April 28, 2015

Laravel 5 Database Migrations - The Basics

Migrations are a way to "version control" a database. There are ways to "seed" data into a database, but migrations are more concerning the schema. Previously, to set up a database, a lot of manual setup needed to be done; create a table, add some columns, set their keys, etc etc. And if the database corrupted, or got blown away, or you needed to set it up on another server or share with someone else, there would probably be a bit of manual setup again, despite potential sqldumps and schema exports.

Migrations are a neat way to get around a lot of this manual setup via PHP classes.
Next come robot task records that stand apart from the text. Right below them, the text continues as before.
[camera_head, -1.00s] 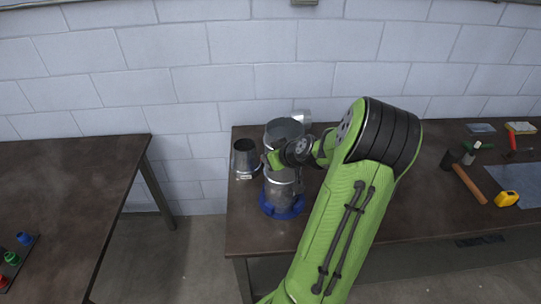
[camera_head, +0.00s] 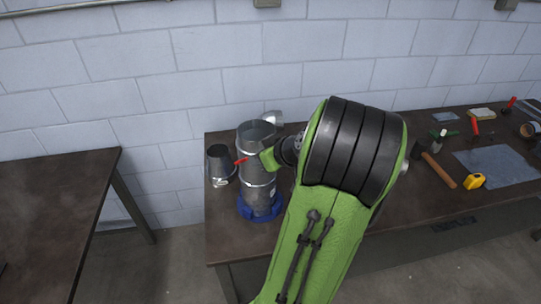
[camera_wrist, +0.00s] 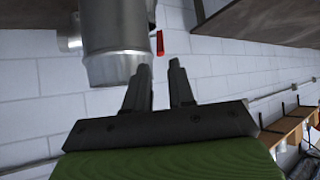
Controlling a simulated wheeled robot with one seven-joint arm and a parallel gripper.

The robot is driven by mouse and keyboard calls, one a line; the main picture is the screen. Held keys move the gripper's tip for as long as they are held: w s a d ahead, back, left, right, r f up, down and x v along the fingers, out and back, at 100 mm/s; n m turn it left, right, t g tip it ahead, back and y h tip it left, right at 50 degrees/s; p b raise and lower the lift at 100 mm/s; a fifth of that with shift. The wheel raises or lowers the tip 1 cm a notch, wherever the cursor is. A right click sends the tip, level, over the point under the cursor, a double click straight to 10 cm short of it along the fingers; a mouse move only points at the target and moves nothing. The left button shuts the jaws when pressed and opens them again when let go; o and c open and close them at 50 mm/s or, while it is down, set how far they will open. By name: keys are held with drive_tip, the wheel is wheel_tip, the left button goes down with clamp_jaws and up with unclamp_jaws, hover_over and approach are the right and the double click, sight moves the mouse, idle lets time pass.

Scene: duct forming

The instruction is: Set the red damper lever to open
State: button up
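The red damper lever (camera_head: 241,161) sticks out at the upper side of a grey metal duct (camera_head: 256,170), which stands upright in a blue ring base (camera_head: 260,208) on the workbench. In the wrist view, which appears upside down, the lever (camera_wrist: 160,43) shows beside the duct (camera_wrist: 115,60), just beyond my fingertips. My gripper (camera_wrist: 160,72) has its two fingers apart with nothing between them, and no contact with the lever is visible. In the head view my green gripper body (camera_head: 269,159) is right of the lever, and my arm hides part of the bench.
A grey metal cone-shaped piece (camera_head: 221,166) stands left of the duct. On the right of the bench lie a hammer (camera_head: 438,170), a yellow tape measure (camera_head: 474,181) and a metal sheet (camera_head: 497,165). Another dark table (camera_head: 50,210) stands left across a floor gap. A block wall is behind.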

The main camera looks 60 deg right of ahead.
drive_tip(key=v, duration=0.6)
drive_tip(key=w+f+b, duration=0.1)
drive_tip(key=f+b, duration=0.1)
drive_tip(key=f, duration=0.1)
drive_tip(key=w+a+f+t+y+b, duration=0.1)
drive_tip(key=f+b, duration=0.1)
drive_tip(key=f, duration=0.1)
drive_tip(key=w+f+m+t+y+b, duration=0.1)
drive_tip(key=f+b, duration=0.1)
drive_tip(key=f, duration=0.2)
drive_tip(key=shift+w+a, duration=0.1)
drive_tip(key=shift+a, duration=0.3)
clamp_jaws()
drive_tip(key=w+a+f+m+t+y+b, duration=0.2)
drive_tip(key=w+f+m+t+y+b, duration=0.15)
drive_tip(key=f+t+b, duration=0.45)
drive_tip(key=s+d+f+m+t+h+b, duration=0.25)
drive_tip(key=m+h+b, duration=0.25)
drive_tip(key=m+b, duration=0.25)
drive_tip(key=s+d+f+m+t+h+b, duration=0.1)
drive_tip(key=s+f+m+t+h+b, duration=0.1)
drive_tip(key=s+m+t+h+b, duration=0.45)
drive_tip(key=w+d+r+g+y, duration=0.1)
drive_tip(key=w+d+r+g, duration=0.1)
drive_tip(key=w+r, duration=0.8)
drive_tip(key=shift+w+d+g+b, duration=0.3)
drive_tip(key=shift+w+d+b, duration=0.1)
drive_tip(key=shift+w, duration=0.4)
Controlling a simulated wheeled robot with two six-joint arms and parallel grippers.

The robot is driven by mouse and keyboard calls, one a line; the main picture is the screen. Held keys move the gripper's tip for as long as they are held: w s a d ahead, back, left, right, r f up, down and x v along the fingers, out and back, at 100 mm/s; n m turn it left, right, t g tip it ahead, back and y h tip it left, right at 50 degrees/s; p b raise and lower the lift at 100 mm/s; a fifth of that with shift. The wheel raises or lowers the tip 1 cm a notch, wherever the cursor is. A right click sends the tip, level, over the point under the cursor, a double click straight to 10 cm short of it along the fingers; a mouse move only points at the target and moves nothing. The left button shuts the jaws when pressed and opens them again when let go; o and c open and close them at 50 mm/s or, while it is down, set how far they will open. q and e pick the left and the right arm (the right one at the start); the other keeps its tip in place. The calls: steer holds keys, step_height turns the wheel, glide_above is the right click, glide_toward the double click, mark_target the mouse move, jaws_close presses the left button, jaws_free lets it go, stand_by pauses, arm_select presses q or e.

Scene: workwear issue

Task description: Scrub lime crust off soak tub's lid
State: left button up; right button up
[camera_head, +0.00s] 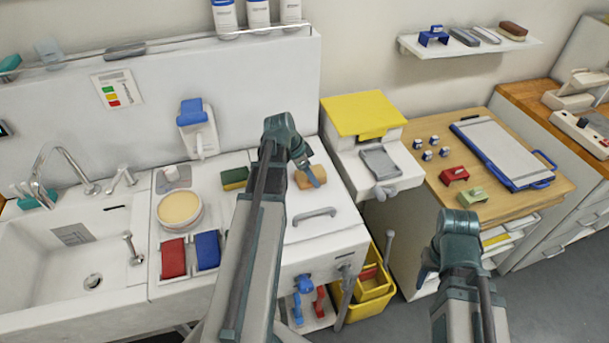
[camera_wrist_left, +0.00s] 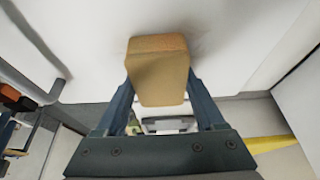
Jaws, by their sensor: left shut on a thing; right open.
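My left gripper (camera_head: 312,175) is shut on a tan sponge block (camera_head: 304,181). In the left wrist view the block (camera_wrist_left: 158,70) sits between the two fingers (camera_wrist_left: 158,100), against or just above a white surface. That surface (camera_head: 335,222) appears to be the soak tub's lid, white with a grey bar handle (camera_head: 314,216) in front of the sponge. My left arm covers its left side. I cannot make out lime crust. My right gripper (camera_head: 428,268) is open, low in front of the wooden-topped cabinet, away from the lid.
Left of my left arm are a green and yellow sponge (camera_head: 234,178), a round tub of cream paste (camera_head: 180,209), a red cloth (camera_head: 173,258) and a blue cloth (camera_head: 207,250). A sink (camera_head: 50,285) lies further left. A yellow-lidded box (camera_head: 363,113) stands right of the lid.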

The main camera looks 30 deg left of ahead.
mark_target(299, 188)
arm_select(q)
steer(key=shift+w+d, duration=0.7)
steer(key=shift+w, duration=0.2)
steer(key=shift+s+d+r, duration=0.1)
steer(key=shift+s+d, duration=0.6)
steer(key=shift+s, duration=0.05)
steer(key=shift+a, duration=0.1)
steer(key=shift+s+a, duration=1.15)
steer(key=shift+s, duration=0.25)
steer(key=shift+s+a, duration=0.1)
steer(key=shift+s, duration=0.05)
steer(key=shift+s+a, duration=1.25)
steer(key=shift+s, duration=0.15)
Basically, a migration is a PHP class that represents the instructions telling the database what needs to happen during setup. Laravel has an easy way to create migrations of various types; depending on what flags are used, a new PHP class with some relevant boilerplate code will be set up. For example:

php artisan make:migration create_cool_table --create="cool"

The migration file will get created and stored in the database/migrations folder as create_cool_table.php. Note the up() and down() methods within it. The former is to implement a change to the database, and the latter is to undo it via a rollback. These two methods should be exact opposites in what they accomplish.

Actually implement a migration - the up() method:
php artisan migrate

Undo the most recent migration - the down() method:
php artisan migrate:rollback

If a rollback fails, it is likely because of a missing database package. Add it:
composer require doctrine/dbal

The Laravel framework uses the migrations table in the database to keep track of which migrations were already run in the past. A migration will never be run again, unless you roll it back, as above, to make changes to it.

Caveat: If a migration has already been run on a Production server, or a friend/co-worker's machine, it is probably better to just create a fresh migration to make further changes, instead of rolling back the migrated migration, changing it, and re-migrating it. To make a change to an existing table, we are still creating a new migration, but can use different flags to set up useful boilerplate for this case:
php artisan make:migration modify_cool_table --table="cool"

As a general rule-of-thumb, it is always easier to just migrate new stuff, than to first un-migrate some stuff, then pull in the updates, then re-migrating... Keep things sequential!